Dear Colin: It was good to bump into you at church yesterday morning. I'm glad you got home for Thanksgiving break, and I know your Mom and Dad were excited to have all six of you there to celebrate.
Now you're back in college, facing finals in just a week or two-and then only one semester to go before you finish your whole college career. I suppose everybody says the same thing to you: I can't believe you're a senior!
But what I really struggle with, as we discussed briefly yesterday, is that you won't just be getting your college diploma next May. You'll also be getting a commission as an officer in the U.S. Army, following up on your ROTC training over the last four years. I think you mentioned that you're hoping for an assignment with an artillery unit-which sounds terribly real and terribly sober.
I looked in your 22-year-old eyes yesterday morning, and I wasn't prepared for my own reaction. I'm having more and more difficulty asking you to put your life on the line for a cause wrapped in so many ambiguities.
This is an admittedly unsettling thought-for I have been an ardent backer of the war in Iraq. I have believed it first to be an appropriate exercise in our own nation's self-defense. But I have also supported the idea of building a model of self-government in the Middle East-a model so healthy that other struggling nations in the region might emulate it. Self-defense for us; self-government for them. For five years, those have seemed-and still seem-like two legitimate and reasonable goals.
But I have questions. The self-defense argument-"Let's fight them there instead of here"-remains attractive to me. But even it ultimately works only if there's some promise of establishing self-government "there" as well.
And that, Colin, is where the issue gets so sticky for me. The evidence for the possibility of viable self-government under an Islamic mindset has never been terribly promising. Where-over the whole globe and in all the 1,200 years of Islamic history-has it ever happened? As optimists, of course, and as people who believe in God's common grace, we shouldn't say it can't happen. But we also watch the signs. And the signs haven't been all that encouraging.
The conflict in Iraq is the United States' fourth serious war during my lifetime. All four have, of course, included moral and ethical ambiguities. But not in World War II, Korea, or Vietnam was our country ever asked to risk life and limb to give specific credibility to a religion that is so explicitly anti-Christian.
The war in Iraq, though, gives the impression that we're dealing with half a dozen different expressions of Islam-all of them quite ready to blow to smithereens anybody who doesn't agree with their own particular expression. We call it "sectarian violence," and it comes across as a group of sects all treasuring their own petty idiosyncrasies a good bit more than they do the possibility of establishing a self-governing nation. It is precisely their fanatical devotion not only to their own religion, but to their unique expression of that religion-and then their bloody disdain for anybody else's-that is keeping their very own nation from being built.
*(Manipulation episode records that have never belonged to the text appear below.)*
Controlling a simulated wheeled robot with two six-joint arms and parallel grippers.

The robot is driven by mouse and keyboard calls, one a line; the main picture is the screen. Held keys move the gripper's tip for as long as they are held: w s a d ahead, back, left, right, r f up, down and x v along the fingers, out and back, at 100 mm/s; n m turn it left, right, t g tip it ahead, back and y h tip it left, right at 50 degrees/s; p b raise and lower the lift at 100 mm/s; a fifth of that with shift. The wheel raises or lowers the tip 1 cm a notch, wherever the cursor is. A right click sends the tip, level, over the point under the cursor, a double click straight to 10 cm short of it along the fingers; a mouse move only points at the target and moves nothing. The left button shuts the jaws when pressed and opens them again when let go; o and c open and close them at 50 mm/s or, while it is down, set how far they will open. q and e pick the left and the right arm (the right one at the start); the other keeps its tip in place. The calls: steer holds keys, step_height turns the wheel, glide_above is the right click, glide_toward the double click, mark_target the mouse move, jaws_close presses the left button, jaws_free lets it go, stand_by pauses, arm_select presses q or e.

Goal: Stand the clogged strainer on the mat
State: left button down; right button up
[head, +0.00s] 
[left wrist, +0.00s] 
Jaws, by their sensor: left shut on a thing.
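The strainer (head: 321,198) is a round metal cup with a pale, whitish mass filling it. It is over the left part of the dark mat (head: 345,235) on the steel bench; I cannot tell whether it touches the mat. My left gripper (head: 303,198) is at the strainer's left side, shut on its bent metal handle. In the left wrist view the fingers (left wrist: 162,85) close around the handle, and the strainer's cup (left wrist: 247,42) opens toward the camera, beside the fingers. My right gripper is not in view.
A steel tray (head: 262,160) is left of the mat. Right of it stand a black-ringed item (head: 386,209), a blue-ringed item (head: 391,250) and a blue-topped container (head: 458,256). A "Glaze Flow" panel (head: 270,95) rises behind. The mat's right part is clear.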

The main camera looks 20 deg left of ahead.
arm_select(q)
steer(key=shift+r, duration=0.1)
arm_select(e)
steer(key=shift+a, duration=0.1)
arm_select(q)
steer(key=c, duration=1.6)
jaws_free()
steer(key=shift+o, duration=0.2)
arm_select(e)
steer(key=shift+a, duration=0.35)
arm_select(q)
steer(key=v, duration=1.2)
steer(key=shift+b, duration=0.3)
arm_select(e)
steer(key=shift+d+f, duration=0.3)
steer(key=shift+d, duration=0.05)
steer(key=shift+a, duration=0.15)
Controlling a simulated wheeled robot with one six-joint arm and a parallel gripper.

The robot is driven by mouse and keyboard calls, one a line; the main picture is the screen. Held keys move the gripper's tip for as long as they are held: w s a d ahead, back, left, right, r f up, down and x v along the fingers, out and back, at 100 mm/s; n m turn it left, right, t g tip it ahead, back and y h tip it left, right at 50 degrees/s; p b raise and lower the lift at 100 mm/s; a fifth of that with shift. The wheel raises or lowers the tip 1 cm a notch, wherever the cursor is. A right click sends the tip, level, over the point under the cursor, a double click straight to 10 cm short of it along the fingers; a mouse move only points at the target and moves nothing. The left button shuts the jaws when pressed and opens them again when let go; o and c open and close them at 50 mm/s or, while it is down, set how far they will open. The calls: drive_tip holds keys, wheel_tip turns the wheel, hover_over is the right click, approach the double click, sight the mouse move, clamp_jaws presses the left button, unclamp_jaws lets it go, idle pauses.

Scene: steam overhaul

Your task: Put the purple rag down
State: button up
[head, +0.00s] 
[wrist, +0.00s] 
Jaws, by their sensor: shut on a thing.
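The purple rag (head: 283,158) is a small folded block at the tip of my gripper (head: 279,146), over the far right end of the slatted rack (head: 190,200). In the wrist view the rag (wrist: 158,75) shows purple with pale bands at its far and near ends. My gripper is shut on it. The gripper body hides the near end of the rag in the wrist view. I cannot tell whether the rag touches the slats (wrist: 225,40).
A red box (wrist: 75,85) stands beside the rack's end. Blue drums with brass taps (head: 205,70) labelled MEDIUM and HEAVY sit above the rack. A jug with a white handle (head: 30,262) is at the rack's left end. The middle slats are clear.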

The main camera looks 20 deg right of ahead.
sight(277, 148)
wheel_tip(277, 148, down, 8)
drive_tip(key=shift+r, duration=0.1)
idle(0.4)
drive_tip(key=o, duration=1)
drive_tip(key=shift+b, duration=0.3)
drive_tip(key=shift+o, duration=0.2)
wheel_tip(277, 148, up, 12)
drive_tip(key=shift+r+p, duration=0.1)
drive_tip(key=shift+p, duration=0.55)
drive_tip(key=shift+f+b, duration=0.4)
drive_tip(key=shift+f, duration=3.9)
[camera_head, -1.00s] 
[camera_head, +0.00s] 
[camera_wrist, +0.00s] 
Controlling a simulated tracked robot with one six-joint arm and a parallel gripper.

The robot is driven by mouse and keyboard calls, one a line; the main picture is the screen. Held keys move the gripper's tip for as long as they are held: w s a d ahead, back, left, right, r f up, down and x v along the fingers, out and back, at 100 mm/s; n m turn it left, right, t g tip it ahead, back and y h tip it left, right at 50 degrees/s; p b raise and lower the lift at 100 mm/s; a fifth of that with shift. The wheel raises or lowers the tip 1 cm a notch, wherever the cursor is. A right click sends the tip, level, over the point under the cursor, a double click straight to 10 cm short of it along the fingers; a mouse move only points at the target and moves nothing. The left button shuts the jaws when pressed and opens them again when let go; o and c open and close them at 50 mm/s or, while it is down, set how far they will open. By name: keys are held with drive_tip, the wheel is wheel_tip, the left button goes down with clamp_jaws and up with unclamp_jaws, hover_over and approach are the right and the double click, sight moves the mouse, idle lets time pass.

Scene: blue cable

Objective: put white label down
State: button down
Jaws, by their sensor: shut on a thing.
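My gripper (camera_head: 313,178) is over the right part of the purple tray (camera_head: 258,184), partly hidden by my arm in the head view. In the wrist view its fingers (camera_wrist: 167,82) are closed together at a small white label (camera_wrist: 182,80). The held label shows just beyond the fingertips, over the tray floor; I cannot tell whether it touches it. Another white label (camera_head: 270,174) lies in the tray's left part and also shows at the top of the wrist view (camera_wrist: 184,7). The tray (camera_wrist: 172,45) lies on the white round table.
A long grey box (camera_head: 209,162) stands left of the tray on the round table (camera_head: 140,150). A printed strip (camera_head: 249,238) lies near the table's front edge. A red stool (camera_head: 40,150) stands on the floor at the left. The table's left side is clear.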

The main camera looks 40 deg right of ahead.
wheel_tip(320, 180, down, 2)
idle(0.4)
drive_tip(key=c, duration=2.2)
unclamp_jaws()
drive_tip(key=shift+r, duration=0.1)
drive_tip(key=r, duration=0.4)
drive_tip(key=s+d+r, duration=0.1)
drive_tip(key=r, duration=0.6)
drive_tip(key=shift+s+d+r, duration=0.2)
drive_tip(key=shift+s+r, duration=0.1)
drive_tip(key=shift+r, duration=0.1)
I realize, Colin, that this is not a politically correct argument-on either side. The president still seems obligated to refer to Islam as a "religion of peace." And his liberal critics would never ever admit that somebody's wrong religion was at the core of the war's failure.
But right now, I'm not thinking about political correctness. I'm thinking about you, Colin-about your Mom and Dad, your five brothers and sisters, and the half dozen others from our own little church who have served in the military since 9/11. I'm thinking how much, even in the very best of circumstances, we are asking you all to give up and to do.
Freedom of religion? Go for it, of course. Freedom even to exercise a false faith? That too, amazingly, is part of our God-given heritage. But ask you then also to put your life at risk to ensure the dominance somewhere of an alien and anti-Christian faith? If that's a worthy goal, I think your nation owes you a better explanation than any I've heard so far. And I hope our country finds such an explanation by the time you get your commission next May.